Tuesday, March 03, 2009

Anyone Want Some Spotted Dick?

Spotted Dick Pudding

Yeah, I admit that this was rather childish of me. But I couldn't help but do a second take and chuckle when I passed by the freezer section at Marks & Spencer tonight. Spotted Dick Pudding? What the heck was that?? A quick internet search suggested that it was an English pudding with dried fruits that got its name from either the words "thick" or "dough"...or even the last syllable of "pudding." I didn't buy one, but I did learn something new today.

Fou de Fafa, Capital Tower

Le Paysan Francais

No, this is not turning into a sandwich blog. But there has been so much press coverage of sandwich shops in the CBD lately that I wanted to try them all. This one (168 Robinson Road #01-05, 6327-9418) had quite a funky attitude and approach to food.

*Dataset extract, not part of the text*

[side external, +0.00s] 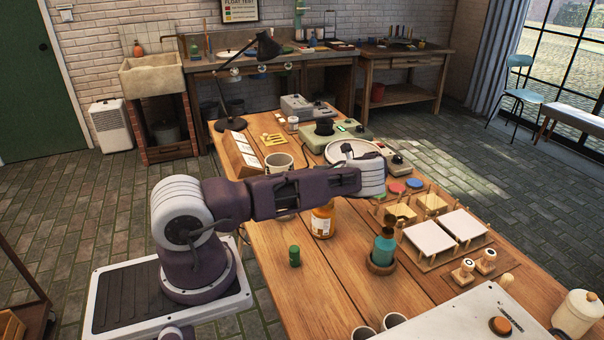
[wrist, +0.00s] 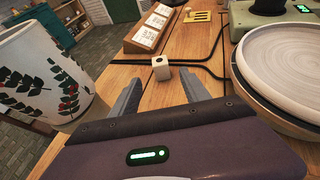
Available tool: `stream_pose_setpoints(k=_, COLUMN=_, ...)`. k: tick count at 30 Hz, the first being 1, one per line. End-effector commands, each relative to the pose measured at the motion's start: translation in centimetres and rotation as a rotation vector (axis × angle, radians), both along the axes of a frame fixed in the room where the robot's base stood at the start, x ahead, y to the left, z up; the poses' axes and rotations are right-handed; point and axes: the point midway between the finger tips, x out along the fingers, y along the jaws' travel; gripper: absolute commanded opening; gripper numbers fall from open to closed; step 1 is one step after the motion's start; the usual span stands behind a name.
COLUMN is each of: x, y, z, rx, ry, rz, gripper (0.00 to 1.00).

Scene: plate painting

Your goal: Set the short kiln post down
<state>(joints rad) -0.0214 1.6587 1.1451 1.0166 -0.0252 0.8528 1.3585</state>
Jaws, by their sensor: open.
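The short kiln post, a small pale block with a dark hole in its top (wrist: 161,68), stands upright on the wooden table in the wrist view. My gripper (wrist: 162,82) is open, with one finger to each side of the picture. The post shows in the gap, just beyond the fingertips, and neither finger appears to touch it. In the side view my arm reaches over the table, and I cannot make out the fingers or the post there.
A leaf-painted mug (wrist: 42,75) stands close on the left and a pale round plate on a wheel (wrist: 285,60) close on the right. A black cable (wrist: 205,66) runs by the post. A wooden tile rack (wrist: 152,28) and a yellow slotted piece (wrist: 198,16) lie beyond.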

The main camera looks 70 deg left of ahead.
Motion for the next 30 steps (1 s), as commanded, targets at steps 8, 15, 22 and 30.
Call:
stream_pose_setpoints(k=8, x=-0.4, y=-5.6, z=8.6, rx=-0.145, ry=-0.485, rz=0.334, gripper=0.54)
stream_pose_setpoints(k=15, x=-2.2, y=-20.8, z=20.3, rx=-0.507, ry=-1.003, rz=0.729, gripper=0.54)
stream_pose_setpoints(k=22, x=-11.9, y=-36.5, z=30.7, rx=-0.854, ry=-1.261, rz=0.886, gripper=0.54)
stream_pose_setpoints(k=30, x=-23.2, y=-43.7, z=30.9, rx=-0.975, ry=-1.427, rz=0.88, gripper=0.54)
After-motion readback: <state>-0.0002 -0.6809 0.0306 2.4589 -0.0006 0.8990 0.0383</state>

This chicken, avocado, and cheese sandwich came out stacked high in a metal tray that was showered with fun bits of sausage and hard boiled egg, and was further topped with bacon. I wasn't as big of a fan of the bread in this one but I liked this place enough to come back and explore other items on the menu, especially since it looked like they were open late enough that it might come in handy during a rough night in the office.

Monday, March 02, 2009

S$10 Pizza Mondays at Al Dente Pronto

Al Dente Pizza

This was a completely unplanned trip (1 Kim Seng Promenade #02-K2, 6734-7334). I just happened to be heading upstairs at Great World City when I noticed a sign advertising "Pizza Mondays" featuring any pizza for just S$10 (US$6.70). Making the most of it, I grabbed one of the most expensive items available, the namesake Al Dente pizza.

Why was this thing normally priced at S$28 (US$18.70)? Maybe it was the truffle oil. Or the burrata, parma ham, and rucola. It all sounded nice, looked nice, and smelled nice (think: truffle oil), but I felt a bit sick in the end. It was actually *too* rich - so much that I had to dump a ton of chili pepper flakes on it just to cut through it all.

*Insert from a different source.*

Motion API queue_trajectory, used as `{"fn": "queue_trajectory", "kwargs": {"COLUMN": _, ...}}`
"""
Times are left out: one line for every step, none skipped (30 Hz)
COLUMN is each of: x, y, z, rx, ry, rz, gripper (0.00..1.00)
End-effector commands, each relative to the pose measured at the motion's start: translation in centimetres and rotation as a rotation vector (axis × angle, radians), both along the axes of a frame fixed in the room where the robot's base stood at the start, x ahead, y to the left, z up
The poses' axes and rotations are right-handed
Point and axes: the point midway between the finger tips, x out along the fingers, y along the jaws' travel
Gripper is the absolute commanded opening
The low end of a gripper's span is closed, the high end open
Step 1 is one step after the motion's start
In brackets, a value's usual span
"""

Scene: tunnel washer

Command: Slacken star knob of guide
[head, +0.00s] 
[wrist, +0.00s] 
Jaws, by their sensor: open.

Most importantly, I really didn't like the crust. Yes, it was thin, but it was also very dense. It looks like I had the same impression of their pizzas a couple of years ago so I guess they haven't changed the recipe. Well, if you like this kind of dough, then S$10 Pizza Mondays is quite a steal. But I prefer something lighter.

My First Taste of Quiznos...in Singapore

The Traditional

When I read the paper yesterday to find out that Quiznos had set up shop in Singapore (Far East Square #01-01, 6557-2270), I knew exactly where I was going for lunch today. The funny thing is though that I've never had Quiznos before. They weren't really in my neighborhood until after I left the US, so this was actually my first taste of it.

Anyway, right when I walked in, the Pepper Bar was sitting there, featuring pepperoncini, jalapenos, and banana peppers, along with a few hot sauces, horseradish, and pickles. I proceeded with a Classic Italian, which I wolfed down in seconds, in part because the bread was so small and soft, but also since it was so rich with all of the sauce that it was not hard to gobble it all up.

Encouraged, I went on and grabbed another sandwich, this time the Traditional, which was just as easy to eat. They toasted all of their sandwiches by default, which in this case was a good thing because they put the onions in *before* toasting, thus effectively eliminating most of the dragon breath threat. I was a big fan of the oregano that they dumped onto each sandwich too. Now, it was definitely still a far cry from Potbelly Sandwich Works, but I'm getting so sick of Subway that I'll be all over Quiznos now.